Rather it is a non-binding invitation to order goods in the online shop.

(2) By means of the online forms provided on the website, the desired products and quantities may be chosen. By pressing the button „request quote“ the selected products and quantites are transmitted to FISHSTONE – Karsten Jaszkowiak. You will then receive an automatically generated email (confirmation of receipt) outlining your selection.

(3) Within the next few days you will receive a personalised offer. You may accept this offer by email within a time limit of three working days. Only then is a valid purchase contract executed. If your confirmation is received after the third working day, this will be
considered a new request for quote which may be accepted by FISHSTONE – Karsten Jaszkowiak.

(4) If your declaration of acceptance is considered a new request for quote pursuant to § 2 paragraph 3, a valid purchase contract
is only executed if we expressly declare acceptance of the purchase offer or if we – without prior express declaration of acceptance – send the goods to you.

§ 3 Prices

If prices are mentioned on the product pages, they include mandator value added tax (VAT) and are to be understood as exclusive of the respective shipping costs.

§ 4 Payment conditoins; payment default

(1) Payment is made in advance.

(2) We will give you our bank details in the order confirmation. The invoice amount is due within 10 days of the receipt of order confirmation and is to be transferred to our bank account.

(3) If you default on a payment, you are obliged to pay interest at the rate of 9 percentage points above the statutory default interest base rate. Furthermore, we are entitled to a lump sum payment of 40 euros. We reserve the right to make further compensation claims.

§ 5 Compensation / right to wihthold

(1) You are only entitled to compenstation if your counterclaim has been legally established or it is not disputed by us.

(2) You can only exercise a right to withhold if your counterclaim is based on the same contractual relationship.

§ 6 Delivery; Ownership of goods

(1) Unless otherwise agreed, the goods shall be picked up from our warehouse and delivered to the address specified by you.

(2) We reserve the ownership of the goods until complete settlement of all claims arising from the current business relationship. A pledge or security transfer is not acceptable before the transfer of ownership of the reserved goods.

(3) You may resell the goods in the ordinary course of business. In this case, all claims up to the value of the invoice as a result of reselling the goods are assigned to us. We accept the assignment, however, you are authorised to collect the claims. If you fail to comply with your payment obligations, we reserve the right to collect claims ourselves.

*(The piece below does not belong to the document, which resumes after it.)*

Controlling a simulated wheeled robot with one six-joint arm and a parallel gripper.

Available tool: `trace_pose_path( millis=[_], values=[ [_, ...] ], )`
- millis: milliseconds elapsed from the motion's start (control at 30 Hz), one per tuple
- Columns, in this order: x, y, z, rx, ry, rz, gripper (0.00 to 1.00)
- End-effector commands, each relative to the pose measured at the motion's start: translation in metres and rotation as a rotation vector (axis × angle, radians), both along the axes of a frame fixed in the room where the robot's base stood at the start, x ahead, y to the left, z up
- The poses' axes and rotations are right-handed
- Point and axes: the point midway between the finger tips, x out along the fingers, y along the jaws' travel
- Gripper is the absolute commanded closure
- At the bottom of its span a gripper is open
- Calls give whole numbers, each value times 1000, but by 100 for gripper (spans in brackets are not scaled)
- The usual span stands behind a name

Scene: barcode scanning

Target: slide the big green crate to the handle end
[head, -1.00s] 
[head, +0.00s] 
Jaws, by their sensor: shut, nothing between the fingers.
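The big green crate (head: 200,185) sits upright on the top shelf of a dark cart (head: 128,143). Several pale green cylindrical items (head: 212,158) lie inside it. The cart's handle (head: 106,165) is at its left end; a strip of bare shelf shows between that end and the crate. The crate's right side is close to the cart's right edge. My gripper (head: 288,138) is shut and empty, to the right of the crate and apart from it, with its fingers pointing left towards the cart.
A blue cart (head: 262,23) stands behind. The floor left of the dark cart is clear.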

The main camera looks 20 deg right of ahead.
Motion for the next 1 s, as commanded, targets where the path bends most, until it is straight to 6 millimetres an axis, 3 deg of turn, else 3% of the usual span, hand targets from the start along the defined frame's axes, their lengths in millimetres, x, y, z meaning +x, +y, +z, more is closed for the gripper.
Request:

(4) We undertake to release the securities to which we are entitled on request insofar as the realizable value of our Collateral exceeds the claims to be secured by more than 10%. The choice of securities to be released is at our sole discretion.

§ 7 Guarantee

Unless expressly agreed otherwise, your warranty claims are governed by the statutory provisions of the purchase right (§§ 433 ff. BGB) with the following modifications: with respect to the properties of our products, only our own description and the product description of the manufacturer are binding, not 3rd party public press releases, statements and other advertising of the manufacturer. You are obliged to examine the goods with due care for quality and quantity deviations and to report obvious defects immediately after receipt of the goods to us. This also applies to hidden defects discovered later. In case of violation of the obligation to inspect and to give notice for defects, any warranty claims are made void. In the case of defects, we will at our sole discretion repair or replace the product(s). If the goods are not used as intended, we will not be liable for the increased costs associated with transporting the goods to any location that is not the place of repair. If the repair or the replacement of the goods fails twice, you may optionally demand a reduction in price or withdraw from the contract. The warranty period is one year from date of delivery. This limitation does not apply to claims based on damages resulting from injury to life, limb or health or from the violation of a material contractual obligation, whose fulfilment enables the proper execution of the contract in the first place and on the observance of which contracting party may rely regularly (cardinal duty) as well as for claims due to other damages that occur as a result of intentional or grossly negligent breach of duty by the user or his agents.

§ 8 Liability

(1) Unlimited liability: We have unlimited liability for intent and gross negligence as well as in accordance with the Product Liability
Act. For slight negligence we are liable for damages resulting from injury to life, body and health of persons.

(2) Otherwise, the following limited liability applies: In the case of slight negligence, we shall only be liable in the event of a breach of
a contractual obligation, the fulfilment of which enables the proper execution of the contract in the first place and whose compliance you can rely on (cardinal duty). The liability for slight negligence is limited in amount to the damages typically foreseeable at the time of conclusion of the contract. This limitation of liability also extends in favour of our agents.

(3) Liability as a consequence of the unavailability of the website is excluded.

§ 9 Final Provisions

(1) Should one or more provisions of these terms and conditions be or become ineffective, the remaining provisions shall not be

(2) Contracts between us and you shall be governed exclusively by German law, excluding the provisions of United Nations Convention on Contracts for the International Sales of Goods (CISG, the Vienna Convention).

(3) If you are a sales(wo)man, legal entities under public law or special funds under public law, then the seller‘s registered office is
the place of jurisdiction for all disputes arising out of or in connection with contracts between us and you.